Suicide rate and working hours in Russia
Keywords:suicide rate, working time, everyday life, panel regression
Based on panel data collected in the subjects of the Russian Federation from 2000 through 2017, the author examines how the length of employees’ working day influences the suicide rate. A hypothesis stating that there is a U-shape relationship between the length of the employees’ working time and the suicide rate is proved statistically. With an increase in the average actual weekly working hours the suicide rate decreases, thus reaching its minimum at a certain optimal number of hours, and then starts growing again. The author determines, for the first time, that given that there are hidden socio-economic factors (unemployment, level of well-being, etc.), an optimal number of working hours for individuals working as employed persons in Russia is 37,99 hours per week; 40,55 for the employed men; 35,69 for the employed women.

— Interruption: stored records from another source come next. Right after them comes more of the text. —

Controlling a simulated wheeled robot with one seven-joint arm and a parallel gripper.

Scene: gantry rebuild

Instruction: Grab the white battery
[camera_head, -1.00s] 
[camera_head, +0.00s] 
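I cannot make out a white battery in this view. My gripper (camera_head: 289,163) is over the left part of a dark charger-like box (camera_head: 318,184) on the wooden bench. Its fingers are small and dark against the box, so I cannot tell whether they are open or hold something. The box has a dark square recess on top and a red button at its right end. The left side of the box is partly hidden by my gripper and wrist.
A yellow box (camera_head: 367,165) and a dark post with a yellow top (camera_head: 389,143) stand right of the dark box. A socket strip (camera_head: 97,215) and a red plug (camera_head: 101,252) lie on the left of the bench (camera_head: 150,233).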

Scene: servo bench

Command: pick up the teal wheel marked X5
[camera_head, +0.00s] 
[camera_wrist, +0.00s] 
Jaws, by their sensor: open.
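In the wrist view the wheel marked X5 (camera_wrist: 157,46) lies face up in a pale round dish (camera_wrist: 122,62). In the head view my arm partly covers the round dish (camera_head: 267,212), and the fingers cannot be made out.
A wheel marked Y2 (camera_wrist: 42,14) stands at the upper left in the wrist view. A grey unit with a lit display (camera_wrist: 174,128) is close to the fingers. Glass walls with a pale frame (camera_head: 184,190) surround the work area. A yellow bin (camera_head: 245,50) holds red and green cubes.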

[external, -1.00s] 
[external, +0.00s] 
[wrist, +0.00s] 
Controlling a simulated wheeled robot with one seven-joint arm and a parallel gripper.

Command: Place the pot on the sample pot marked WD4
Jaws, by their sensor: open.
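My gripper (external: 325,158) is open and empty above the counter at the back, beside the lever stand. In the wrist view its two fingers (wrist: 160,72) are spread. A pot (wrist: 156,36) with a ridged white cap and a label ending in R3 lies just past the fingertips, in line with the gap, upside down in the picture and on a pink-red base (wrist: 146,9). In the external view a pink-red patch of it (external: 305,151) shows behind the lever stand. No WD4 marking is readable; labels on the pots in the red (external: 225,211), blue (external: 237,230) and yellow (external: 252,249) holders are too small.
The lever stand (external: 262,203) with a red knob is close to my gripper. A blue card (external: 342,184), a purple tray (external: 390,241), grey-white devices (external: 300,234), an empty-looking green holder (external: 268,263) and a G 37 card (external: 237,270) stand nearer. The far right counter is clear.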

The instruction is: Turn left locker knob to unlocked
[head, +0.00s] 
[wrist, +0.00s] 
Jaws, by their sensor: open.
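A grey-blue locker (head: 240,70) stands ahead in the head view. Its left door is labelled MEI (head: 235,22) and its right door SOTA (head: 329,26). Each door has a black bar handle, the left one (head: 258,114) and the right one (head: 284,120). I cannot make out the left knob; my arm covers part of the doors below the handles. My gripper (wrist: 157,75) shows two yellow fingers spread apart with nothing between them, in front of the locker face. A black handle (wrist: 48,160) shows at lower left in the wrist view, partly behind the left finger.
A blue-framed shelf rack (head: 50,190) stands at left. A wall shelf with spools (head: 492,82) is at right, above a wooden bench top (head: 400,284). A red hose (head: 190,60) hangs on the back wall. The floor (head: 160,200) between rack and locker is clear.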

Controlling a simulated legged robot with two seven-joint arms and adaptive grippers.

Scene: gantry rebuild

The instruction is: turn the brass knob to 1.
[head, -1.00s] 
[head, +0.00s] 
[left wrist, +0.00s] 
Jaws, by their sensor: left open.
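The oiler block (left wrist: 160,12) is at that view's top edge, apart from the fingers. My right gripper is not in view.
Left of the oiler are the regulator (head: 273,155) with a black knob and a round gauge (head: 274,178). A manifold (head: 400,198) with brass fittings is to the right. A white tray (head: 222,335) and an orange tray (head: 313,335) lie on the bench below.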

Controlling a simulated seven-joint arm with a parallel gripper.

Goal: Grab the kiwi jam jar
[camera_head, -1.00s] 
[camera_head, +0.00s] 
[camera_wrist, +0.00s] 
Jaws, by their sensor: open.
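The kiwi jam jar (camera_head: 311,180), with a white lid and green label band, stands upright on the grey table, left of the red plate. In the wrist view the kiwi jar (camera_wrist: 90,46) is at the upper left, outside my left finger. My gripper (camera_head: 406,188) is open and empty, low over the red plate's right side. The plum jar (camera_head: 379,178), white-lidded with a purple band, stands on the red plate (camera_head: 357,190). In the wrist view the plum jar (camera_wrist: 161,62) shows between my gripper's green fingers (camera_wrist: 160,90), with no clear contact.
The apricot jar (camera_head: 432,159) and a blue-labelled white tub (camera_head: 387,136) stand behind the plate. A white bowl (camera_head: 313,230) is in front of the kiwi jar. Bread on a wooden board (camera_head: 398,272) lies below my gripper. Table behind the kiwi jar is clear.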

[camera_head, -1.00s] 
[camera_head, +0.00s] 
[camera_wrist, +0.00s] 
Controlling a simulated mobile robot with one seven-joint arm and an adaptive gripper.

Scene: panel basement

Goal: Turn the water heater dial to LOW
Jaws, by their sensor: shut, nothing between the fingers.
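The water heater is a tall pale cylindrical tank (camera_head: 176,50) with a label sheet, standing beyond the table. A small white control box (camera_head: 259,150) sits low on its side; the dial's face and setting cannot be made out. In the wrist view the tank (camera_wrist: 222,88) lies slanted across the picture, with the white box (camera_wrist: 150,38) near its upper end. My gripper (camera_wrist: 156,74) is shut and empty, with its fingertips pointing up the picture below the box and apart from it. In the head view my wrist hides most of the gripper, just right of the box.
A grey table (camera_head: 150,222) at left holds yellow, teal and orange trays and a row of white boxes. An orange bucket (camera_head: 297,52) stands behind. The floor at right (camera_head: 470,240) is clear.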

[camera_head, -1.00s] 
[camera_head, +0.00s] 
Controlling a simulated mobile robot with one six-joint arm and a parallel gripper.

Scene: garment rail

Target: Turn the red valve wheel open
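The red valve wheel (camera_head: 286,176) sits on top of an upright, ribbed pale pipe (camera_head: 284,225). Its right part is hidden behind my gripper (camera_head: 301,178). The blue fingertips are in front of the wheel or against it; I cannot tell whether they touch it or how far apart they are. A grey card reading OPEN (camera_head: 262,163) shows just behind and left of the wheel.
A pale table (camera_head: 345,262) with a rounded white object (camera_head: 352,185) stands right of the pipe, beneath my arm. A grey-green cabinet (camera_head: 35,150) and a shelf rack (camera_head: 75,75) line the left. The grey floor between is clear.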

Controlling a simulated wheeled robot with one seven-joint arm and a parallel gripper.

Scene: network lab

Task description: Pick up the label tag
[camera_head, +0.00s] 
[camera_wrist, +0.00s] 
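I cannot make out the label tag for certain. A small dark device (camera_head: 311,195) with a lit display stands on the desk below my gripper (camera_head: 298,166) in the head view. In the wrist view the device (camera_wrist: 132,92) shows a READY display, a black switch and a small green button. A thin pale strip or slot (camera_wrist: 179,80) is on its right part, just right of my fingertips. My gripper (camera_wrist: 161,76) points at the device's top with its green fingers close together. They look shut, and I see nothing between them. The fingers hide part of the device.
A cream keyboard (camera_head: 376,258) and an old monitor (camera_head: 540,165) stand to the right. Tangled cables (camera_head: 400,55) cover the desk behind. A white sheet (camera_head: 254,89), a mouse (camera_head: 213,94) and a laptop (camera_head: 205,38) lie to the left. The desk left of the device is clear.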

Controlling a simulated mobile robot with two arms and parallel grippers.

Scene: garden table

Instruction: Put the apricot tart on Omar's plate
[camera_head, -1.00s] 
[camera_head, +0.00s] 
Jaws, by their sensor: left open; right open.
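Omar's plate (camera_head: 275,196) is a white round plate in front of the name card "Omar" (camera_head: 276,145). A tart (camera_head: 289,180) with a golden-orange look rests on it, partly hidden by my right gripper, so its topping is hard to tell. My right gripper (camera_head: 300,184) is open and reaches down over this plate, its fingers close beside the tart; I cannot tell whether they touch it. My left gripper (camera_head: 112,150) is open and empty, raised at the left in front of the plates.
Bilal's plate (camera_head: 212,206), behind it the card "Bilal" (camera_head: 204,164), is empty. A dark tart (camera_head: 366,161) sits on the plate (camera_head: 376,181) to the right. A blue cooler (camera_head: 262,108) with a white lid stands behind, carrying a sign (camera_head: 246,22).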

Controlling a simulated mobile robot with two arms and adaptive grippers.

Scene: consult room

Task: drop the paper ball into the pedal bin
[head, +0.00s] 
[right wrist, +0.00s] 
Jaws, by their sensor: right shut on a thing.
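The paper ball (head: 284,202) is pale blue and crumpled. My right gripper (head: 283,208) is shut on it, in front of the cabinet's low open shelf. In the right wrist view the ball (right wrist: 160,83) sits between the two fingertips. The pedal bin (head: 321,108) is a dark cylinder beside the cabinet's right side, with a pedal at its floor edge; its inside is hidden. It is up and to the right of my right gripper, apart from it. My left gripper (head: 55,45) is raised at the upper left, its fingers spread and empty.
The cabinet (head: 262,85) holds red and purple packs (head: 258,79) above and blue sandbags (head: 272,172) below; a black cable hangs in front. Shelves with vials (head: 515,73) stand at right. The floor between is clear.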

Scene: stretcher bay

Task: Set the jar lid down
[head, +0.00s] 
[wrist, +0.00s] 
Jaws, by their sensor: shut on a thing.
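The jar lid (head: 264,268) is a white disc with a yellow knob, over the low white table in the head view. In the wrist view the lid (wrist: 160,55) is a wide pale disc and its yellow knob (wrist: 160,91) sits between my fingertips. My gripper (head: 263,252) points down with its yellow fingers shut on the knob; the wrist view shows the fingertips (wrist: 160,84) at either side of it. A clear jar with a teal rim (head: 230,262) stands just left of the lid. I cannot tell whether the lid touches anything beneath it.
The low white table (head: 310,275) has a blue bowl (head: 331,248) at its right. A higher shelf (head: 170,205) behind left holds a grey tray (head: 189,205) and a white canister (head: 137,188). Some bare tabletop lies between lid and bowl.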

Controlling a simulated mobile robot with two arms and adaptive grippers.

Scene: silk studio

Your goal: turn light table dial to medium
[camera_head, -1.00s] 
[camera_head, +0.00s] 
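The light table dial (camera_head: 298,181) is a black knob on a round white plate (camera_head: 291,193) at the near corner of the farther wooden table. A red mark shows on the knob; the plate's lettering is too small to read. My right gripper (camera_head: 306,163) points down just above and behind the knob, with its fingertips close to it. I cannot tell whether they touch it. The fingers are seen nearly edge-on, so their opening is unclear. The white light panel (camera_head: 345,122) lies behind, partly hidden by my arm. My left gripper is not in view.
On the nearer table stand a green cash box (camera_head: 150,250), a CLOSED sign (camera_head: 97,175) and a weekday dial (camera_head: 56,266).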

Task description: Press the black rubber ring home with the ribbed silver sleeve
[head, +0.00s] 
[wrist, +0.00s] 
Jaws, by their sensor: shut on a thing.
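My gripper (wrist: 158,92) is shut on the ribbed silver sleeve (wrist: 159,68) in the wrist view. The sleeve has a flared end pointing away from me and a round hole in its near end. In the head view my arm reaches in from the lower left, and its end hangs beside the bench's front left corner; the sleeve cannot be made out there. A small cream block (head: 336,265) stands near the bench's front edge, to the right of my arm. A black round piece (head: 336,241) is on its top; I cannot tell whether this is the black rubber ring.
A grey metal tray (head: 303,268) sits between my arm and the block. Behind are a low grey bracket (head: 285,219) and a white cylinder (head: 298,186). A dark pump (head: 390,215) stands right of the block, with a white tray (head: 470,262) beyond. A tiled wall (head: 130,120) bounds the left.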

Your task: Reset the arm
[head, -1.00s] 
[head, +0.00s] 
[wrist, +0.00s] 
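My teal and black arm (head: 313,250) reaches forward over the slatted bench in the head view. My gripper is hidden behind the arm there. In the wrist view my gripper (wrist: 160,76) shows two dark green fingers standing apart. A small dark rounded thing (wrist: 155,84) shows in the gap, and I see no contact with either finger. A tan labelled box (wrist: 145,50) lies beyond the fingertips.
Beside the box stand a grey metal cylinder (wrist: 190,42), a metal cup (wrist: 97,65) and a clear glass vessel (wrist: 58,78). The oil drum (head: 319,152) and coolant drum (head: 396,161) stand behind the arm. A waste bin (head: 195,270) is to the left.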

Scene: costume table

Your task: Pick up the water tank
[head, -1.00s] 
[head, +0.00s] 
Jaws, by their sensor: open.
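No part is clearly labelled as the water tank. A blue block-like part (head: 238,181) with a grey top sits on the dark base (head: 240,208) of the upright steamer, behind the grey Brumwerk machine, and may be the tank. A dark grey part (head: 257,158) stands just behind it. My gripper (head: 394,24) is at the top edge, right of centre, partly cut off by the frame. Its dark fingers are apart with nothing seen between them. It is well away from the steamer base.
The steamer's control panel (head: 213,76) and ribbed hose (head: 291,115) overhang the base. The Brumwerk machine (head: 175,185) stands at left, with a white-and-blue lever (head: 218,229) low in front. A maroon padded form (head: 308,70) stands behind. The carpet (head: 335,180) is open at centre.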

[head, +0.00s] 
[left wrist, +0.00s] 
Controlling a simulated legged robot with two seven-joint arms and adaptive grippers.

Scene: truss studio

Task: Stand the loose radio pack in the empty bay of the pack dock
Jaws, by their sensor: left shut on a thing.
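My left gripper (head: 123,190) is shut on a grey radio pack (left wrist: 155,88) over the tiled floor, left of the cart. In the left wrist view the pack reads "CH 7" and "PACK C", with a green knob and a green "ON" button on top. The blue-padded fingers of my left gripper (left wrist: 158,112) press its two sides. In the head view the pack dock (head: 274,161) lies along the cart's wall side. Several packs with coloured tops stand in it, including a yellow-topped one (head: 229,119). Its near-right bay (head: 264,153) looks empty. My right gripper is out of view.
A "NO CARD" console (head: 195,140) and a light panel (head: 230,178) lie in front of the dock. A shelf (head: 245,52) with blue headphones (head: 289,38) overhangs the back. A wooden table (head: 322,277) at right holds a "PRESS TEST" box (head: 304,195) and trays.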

An optimal number of average actual weekly hours in Russia (37,99) is close to the European optimal value (38,72) determined earlier by the authors. This leads to the conclusion that there is a universal statistical correlation between the suicide rate and the length of working time (at least in those countries where the social situation is relatively stable), which in turn opens possibilities to manage time towards an optimal working week in order to reduce the suicide rate influenced by routine activities to a minimum.
Acknowledgments. The study is funded by Russian Foundation for Basic Research, research project no. 19-010-00830.